* _Your objective_:
Read the lines below. Copy out any that hold the string "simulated".

* _Exercise input_:

++++++

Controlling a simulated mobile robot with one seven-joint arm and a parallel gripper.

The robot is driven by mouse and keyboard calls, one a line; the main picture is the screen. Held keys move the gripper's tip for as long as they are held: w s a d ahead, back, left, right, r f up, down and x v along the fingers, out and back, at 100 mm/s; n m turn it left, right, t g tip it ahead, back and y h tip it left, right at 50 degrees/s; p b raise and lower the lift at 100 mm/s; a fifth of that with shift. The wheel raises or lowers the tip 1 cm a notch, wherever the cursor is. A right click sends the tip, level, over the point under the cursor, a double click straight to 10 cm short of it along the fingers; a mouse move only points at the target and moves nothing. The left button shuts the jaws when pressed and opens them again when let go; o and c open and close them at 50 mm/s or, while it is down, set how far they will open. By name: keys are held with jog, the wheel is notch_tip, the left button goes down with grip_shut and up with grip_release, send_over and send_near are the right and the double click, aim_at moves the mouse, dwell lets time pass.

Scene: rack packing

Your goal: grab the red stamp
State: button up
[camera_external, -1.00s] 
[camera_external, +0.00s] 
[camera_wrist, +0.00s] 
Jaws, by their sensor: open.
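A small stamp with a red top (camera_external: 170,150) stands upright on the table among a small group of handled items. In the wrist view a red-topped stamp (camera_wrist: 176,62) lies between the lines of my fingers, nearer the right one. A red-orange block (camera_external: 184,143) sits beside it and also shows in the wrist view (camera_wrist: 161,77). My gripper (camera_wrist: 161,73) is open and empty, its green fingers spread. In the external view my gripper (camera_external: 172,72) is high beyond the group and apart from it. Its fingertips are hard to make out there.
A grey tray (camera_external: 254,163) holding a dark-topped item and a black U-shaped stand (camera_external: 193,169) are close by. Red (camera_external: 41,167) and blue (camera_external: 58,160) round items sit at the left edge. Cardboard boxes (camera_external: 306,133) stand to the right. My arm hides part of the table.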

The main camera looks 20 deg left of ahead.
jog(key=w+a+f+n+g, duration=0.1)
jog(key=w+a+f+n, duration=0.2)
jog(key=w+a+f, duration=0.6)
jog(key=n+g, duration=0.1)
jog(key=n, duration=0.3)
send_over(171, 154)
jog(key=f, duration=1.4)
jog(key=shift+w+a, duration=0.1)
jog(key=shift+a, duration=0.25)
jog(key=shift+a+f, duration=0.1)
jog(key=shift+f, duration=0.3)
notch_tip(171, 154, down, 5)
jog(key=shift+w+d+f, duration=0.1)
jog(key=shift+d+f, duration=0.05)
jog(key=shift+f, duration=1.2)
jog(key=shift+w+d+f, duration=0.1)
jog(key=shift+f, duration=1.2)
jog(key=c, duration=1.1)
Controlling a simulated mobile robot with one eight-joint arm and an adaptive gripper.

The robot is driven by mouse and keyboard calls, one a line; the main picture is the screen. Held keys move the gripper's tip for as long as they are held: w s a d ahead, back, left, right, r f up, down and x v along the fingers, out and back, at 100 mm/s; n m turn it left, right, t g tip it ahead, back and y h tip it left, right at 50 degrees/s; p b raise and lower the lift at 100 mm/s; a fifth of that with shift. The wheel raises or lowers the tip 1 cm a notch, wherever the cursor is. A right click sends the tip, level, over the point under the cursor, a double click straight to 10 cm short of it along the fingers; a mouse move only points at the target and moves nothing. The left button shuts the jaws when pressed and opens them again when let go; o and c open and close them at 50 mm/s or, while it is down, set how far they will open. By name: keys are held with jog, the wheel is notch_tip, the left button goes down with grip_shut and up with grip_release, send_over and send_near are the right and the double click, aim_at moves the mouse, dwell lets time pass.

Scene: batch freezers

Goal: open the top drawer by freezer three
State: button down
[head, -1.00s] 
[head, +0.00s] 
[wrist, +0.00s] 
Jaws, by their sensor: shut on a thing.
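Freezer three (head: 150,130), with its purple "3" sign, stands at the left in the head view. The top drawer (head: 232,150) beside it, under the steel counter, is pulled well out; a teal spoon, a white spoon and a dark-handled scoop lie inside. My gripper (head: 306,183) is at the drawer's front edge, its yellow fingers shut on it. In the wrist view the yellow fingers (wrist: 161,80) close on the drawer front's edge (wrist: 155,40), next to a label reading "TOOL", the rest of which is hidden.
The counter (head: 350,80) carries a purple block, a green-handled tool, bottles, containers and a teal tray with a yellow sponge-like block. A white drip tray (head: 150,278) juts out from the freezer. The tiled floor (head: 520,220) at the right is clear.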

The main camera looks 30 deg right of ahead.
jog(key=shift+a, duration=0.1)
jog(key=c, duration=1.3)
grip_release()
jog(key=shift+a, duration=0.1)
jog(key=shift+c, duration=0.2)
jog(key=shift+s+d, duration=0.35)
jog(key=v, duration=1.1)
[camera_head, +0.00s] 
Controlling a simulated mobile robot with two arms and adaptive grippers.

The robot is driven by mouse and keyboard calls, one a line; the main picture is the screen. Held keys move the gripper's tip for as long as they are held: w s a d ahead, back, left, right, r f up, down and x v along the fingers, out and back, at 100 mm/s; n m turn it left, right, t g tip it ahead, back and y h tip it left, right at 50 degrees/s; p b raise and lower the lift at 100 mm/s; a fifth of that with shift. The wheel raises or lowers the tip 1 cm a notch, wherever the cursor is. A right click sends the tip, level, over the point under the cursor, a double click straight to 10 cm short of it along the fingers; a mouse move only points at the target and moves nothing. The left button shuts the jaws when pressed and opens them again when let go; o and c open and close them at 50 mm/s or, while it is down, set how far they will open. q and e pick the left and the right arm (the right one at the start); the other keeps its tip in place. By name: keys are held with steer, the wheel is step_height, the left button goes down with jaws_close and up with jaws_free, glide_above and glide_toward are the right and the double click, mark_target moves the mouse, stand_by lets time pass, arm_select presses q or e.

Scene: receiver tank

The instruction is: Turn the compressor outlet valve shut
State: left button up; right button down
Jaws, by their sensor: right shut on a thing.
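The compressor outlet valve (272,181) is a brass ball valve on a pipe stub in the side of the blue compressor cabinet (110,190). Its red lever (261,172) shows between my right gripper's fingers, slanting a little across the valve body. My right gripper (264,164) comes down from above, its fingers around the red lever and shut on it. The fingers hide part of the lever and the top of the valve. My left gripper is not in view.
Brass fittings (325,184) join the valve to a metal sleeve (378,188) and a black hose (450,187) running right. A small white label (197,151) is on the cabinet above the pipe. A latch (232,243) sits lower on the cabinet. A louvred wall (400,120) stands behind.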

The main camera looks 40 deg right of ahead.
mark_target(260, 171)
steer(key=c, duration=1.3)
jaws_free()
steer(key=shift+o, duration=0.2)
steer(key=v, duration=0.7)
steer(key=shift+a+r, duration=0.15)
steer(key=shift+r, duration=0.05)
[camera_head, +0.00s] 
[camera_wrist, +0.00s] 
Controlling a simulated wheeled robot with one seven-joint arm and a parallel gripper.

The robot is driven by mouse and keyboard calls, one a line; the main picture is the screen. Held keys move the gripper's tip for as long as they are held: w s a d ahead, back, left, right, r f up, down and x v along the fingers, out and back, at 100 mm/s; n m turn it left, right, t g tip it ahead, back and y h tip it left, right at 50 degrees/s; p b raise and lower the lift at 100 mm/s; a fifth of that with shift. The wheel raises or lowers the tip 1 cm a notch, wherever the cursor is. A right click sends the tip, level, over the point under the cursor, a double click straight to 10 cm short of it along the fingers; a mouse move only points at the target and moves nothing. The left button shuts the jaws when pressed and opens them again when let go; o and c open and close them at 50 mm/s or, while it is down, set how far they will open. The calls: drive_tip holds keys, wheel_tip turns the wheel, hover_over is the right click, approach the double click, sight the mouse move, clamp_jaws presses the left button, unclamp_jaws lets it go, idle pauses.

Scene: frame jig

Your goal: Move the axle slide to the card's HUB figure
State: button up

++++++

* _Result of the task_:
Controlling a simulated mobile robot with one seven-joint arm and a parallel gripper.
Controlling a simulated mobile robot with one eight-joint arm and an adaptive gripper.
Controlling a simulated mobile robot with two arms and adaptive grippers.
Controlling a simulated wheeled robot with one seven-joint arm and a parallel gripper.

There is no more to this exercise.